De rechtbank volgt de GI niet in haar standpunt dat het perspectief van de kinderen op basis van het onderzoek door SSV over de moeder definitief in het gezinshuis kan worden vastgesteld. De rechtbank is van oordeel dat het onderzoek daarvoor niet aan de minimumeisen voldoet.
Zoals de rechtbank in de beschikking van 27 juni 2025 al heeft overwogen, was het op basis van de oorspronkelijk ingediende stukken niet mogelijk om vast te stellen of de door SSV in de eindverslagen getrokken conclusies logischerwijs konden volgen uit en dus worden gedragen door de onderliggende stukken. Om tot een zorgvuldig oordeel te kunnen komen over het opgroeiperspectief van [minderjarige 1] en [minderjarige 2] heeft de rechtbank die stukken daarom opgevraagd. Het ging om de tussenevaluaties waarnaar wordt verwezen, de evaluatieverslagen van Solid waar in het korte verslag van 5 maart 2025 naar wordt verwezen, zo nodig het genoemde ‘Evaluatie verslag t.b.v. einde perspectiefonderzoek’ (Solid d.d.: 05-03-2025) en de omgangsverslagen.

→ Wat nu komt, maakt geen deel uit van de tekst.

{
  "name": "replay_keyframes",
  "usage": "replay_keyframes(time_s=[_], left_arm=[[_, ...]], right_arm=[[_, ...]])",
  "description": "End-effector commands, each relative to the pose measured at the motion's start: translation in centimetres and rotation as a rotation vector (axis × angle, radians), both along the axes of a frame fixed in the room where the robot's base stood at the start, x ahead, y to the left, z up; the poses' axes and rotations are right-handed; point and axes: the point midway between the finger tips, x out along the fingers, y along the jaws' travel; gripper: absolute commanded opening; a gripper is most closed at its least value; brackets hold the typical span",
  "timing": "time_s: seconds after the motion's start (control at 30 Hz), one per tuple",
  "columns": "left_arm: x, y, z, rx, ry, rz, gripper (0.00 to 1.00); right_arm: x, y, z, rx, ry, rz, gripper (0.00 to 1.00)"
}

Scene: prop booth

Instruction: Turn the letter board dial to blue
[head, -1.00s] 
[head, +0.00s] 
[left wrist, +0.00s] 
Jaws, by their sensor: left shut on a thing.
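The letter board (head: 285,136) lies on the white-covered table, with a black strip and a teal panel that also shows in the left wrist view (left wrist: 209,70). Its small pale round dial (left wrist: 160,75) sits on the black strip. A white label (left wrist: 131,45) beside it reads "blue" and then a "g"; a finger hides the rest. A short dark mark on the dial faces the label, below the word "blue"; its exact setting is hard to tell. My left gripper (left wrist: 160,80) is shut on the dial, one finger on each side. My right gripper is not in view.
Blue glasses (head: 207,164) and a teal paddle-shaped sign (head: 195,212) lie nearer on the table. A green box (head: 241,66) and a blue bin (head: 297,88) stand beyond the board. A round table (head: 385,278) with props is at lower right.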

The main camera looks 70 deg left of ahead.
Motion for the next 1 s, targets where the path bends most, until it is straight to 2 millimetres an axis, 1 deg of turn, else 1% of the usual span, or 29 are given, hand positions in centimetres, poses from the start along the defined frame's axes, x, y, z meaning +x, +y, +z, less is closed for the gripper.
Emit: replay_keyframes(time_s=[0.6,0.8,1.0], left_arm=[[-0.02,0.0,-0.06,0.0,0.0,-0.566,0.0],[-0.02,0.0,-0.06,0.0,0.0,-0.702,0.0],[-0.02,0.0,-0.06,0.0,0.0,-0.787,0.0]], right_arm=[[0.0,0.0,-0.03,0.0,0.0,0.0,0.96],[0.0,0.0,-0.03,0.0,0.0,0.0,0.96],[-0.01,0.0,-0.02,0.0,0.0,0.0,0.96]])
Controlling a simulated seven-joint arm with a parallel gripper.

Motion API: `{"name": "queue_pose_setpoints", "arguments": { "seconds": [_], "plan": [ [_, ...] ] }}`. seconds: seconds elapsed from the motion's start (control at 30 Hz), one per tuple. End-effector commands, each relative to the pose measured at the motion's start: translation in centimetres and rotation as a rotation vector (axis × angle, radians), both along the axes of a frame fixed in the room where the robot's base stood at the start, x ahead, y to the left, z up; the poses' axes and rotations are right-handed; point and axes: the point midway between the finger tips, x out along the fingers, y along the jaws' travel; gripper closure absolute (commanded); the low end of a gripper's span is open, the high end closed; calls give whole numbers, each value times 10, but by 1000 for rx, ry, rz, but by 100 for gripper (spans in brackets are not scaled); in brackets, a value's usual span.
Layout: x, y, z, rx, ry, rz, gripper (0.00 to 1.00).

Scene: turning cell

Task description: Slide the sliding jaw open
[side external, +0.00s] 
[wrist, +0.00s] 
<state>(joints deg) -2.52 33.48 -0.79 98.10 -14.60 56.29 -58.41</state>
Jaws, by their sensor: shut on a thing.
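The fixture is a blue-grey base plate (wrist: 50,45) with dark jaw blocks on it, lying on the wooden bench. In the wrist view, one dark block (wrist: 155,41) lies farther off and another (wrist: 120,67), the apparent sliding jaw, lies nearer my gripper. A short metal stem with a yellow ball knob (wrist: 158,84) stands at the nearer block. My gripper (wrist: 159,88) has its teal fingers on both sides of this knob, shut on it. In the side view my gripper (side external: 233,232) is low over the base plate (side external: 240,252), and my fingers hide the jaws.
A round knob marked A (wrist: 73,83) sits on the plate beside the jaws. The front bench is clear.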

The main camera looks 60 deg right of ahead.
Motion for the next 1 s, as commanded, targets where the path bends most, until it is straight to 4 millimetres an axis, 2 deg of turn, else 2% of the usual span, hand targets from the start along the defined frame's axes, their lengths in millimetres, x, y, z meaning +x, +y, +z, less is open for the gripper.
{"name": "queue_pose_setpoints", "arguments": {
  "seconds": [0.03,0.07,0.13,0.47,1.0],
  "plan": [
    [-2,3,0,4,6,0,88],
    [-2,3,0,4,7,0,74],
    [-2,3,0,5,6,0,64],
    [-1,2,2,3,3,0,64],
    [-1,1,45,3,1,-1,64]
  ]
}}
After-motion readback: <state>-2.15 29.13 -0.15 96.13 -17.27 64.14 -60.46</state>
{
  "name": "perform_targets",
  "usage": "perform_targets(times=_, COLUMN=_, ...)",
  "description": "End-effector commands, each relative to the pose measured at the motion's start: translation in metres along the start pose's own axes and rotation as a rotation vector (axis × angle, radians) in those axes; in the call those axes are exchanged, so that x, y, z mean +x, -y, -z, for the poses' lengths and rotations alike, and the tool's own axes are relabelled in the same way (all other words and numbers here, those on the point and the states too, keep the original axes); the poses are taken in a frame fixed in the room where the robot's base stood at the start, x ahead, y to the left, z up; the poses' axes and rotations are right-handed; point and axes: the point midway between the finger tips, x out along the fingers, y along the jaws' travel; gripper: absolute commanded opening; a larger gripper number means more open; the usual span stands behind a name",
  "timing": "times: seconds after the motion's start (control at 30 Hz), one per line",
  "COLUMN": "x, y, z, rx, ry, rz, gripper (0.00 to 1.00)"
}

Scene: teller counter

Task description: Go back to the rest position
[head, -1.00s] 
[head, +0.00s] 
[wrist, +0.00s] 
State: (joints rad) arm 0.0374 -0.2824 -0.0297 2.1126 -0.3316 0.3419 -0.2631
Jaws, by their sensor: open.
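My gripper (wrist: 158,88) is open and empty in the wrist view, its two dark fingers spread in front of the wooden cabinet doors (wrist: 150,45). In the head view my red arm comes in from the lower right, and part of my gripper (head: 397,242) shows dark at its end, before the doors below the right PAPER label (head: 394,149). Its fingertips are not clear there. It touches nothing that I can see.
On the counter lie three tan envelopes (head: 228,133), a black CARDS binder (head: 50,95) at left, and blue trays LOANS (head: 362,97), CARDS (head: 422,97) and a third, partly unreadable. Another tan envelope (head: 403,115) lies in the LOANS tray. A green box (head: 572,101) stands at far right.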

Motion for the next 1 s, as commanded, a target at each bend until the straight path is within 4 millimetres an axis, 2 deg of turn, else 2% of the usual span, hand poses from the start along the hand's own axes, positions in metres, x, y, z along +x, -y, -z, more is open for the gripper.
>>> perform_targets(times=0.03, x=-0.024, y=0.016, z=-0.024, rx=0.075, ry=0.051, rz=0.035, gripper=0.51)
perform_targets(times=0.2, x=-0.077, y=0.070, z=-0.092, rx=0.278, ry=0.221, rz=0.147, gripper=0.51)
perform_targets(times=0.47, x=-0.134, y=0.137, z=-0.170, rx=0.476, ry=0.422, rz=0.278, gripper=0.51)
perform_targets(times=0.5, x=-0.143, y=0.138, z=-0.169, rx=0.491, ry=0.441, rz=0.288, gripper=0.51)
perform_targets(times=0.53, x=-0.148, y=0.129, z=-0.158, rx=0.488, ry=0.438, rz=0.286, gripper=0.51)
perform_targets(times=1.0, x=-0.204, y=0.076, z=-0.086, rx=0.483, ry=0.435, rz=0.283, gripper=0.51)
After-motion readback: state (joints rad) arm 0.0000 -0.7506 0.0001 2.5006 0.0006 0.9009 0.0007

De conclusies over het perspectief lijken voor een groot deel te zijn gebaseerd op de summiere omgangsverslagen van de moeder met de kinderen. De omgangen werden steeds door dezelfde omgangsbegeleidster begeleid, [C] van Solid. Het is de rechtbank niet bekend welke achtergrond of opleiding zij heeft. De rechtbank heeft ook geen concrete omgangsverslagen ontvangen, behoudens twee korte samenvattende verslagen, namelijk een ‘Concept verslag begeleide omgang [minderjarige 1] en [minderjarige 2] [familienaam] d.d. 15-01-2025’ over het contact met de moeder in de periode september 2024 tot en met 4 januari 2025 en een ‘Verslag begeleide omgang [minderjarige 1] en [minderjarige 2] [familienaam] d.d. 05-03-2025’ dat kennelijk diende ter evaluatie van het perspectiefonderzoek. De rechtbank kan deze omgangverslagen niet goed op waarde schatten, aangezien concrete voorbeelden van voorvallen en situatiebeschrijvingen die de conclusies zouden kunnen ondersteunen (nagenoeg) ontbreken.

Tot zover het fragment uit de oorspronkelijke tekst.